The Economic Burden of Corporate Taxation

Policy Reports | Taxes

No. 376
Tuesday, November 24, 2015
by David G. Tuerck and James P. Angelini

Executive Summary

As other countries lower their corporate tax rates, U.S. corporations are reincorporating in lower tax countries (engaging in “tax inversions”) to reduce their tax burdens. Permanently eliminating or lowering the U.S. corporate tax rate would reverse this tax calculus and establish the United States as a tax haven. The result would be a huge infusion of capital into the United States, made all the greater by other U.S. advantages, such as access to capital, rule of law and infrastructure.

The Laffer Curve shows the relationship between the level of taxation and government revenue. Once the corporate tax rate reaches a level where the percentage change in the tax rate is larger than the percentage change in the tax base, there is no additional revenue to be gained from further increases. The policy goal is to choose the rate that makes the optimal tradeoff between the needs of government and the level of economic activity, as measured by the size of the tax base. An important matter to keep in mind when estimating the economy’s position on the Laffer Curve is how a reduction in the tax rate on one kind of income might cause total tax revenues to rise because of the resulting expansion in revenues collected on other kinds of income. Thus a reduction in the corporate tax rate might cause corporate tax revenues to fall but cause a larger rise in revenues from income and payroll taxes.

In a simplified, but widely used, model of the economy, there are two factors of production — labor and capital — to be considered in making this tradeoff. A reduction in taxes on capital reduces the cost of capital — which is to say, the before-tax return an investment has to yield in order to make the after-tax return high enough to obtain financing. This makes capital cheaper relative to labor and induces the firm to substitute capital for labor, pushing down wages in the process. Second, it increases production and, by doing so, pushes up the demand for labor and therefore wages. Which effect on wages is greater — the positive or the negative effect — depends on how sensitive savers are to changes in the after-tax return to capital.

If a slight fall in the cost of capital (and thus a slight rise in the after-tax return to capital) induces savers to expand greatly the amount of capital they are willing to provide U.S. firms, then the effect on wages will be positive. A reduction in the U.S. corporate income tax would draw a lot financial capital into the United States, causing production and wages to rise. Contrarily, an increase in the corporate tax rate would reduce investment and output. As to distributional considerations, under the (defensible) assumptions made here about the high sensitivity of savers to differences in intercountry tax rates, the burden of the higher tax would fall mostly on labor.

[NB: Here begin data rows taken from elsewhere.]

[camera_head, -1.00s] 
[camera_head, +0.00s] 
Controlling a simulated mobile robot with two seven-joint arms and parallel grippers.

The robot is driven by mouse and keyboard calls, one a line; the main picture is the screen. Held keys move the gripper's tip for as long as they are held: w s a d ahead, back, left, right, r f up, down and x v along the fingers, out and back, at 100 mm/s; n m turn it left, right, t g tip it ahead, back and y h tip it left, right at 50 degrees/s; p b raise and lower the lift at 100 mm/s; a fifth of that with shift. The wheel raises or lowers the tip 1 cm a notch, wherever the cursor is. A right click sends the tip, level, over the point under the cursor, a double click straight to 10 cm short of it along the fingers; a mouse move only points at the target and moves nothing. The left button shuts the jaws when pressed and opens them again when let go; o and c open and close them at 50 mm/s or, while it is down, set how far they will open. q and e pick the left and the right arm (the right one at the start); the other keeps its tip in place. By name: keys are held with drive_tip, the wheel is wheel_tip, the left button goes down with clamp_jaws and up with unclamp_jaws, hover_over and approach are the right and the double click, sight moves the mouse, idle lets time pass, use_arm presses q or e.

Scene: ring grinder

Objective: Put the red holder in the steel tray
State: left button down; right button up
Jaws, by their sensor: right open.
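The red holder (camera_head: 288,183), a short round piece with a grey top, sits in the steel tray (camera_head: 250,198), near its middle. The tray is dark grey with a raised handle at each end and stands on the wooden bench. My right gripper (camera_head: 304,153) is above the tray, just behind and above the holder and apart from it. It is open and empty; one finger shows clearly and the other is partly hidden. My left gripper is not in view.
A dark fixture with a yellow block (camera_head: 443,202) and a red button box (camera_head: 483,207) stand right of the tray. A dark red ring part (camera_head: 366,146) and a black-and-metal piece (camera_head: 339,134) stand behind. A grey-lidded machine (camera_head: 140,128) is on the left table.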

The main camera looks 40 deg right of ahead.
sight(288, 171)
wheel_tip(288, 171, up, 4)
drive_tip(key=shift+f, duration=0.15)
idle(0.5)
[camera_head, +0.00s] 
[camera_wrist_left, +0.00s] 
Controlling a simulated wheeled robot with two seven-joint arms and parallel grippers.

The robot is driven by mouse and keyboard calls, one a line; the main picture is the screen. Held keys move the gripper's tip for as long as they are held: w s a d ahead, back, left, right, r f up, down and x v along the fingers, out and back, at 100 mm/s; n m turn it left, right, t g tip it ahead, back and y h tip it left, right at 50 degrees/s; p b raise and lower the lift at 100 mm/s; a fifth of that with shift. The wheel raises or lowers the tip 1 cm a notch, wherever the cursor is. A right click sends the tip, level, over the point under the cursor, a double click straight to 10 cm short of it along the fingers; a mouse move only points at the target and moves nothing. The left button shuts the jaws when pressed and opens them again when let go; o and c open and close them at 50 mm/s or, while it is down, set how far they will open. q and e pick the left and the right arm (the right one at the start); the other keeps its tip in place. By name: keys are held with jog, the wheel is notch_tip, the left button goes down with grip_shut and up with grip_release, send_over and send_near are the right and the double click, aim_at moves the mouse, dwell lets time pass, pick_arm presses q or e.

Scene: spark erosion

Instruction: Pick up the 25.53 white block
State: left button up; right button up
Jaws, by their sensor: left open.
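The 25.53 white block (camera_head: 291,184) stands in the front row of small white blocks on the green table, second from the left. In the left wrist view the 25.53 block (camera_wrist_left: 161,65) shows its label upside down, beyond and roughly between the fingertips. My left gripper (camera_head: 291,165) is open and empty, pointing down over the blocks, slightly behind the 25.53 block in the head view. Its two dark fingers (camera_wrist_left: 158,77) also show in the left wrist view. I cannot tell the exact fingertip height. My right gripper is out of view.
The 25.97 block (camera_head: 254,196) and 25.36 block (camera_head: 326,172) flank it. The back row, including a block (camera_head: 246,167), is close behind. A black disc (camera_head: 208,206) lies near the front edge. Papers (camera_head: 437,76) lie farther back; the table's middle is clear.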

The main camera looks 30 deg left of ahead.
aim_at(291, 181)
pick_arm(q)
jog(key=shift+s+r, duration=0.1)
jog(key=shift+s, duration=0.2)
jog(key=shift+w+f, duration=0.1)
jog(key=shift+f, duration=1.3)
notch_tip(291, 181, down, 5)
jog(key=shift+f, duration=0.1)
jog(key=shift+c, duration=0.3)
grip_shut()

The cost of capital depends on taxes imposed at both the firm level and the individual level. The willingness of stockholders to provide financial capital though stock purchases depends on the dividends and capital gains they receive after all taxes are collected at both levels.

An important matter for assessing corporate tax policy is the effective marginal tax rate (EMTR) — the change in tax liability from a one dollar change in taxable and nontaxable income. There have been many estimates of the EMTR in the United States, but previous estimates did not account for all taxes on capital:

  • Economist Jack Mintz found that among G-7 countries, the United States had the second lowest effective marginal tax rate in 1994, at 25.4 percent, but had the highest EMTR in 2013, of 35.3 percent.
  • However, broadening Mintz’s methodology to incorporate all taxes on capital at the both the firm and the individual level, we find the U.S. EMTR in 2013 was 48.03 percent.

The United States operates in a way that is particularly punishing to corporate investment. As a result, savers in the United States just move their capital abroad in response to higher U.S. taxes on capital. Under the assumption of a closed economy, taxes on capital will be borne by the owners of capital, but in an open economy, where capital can move freely, the burden falls on labor, lowering average wage rates.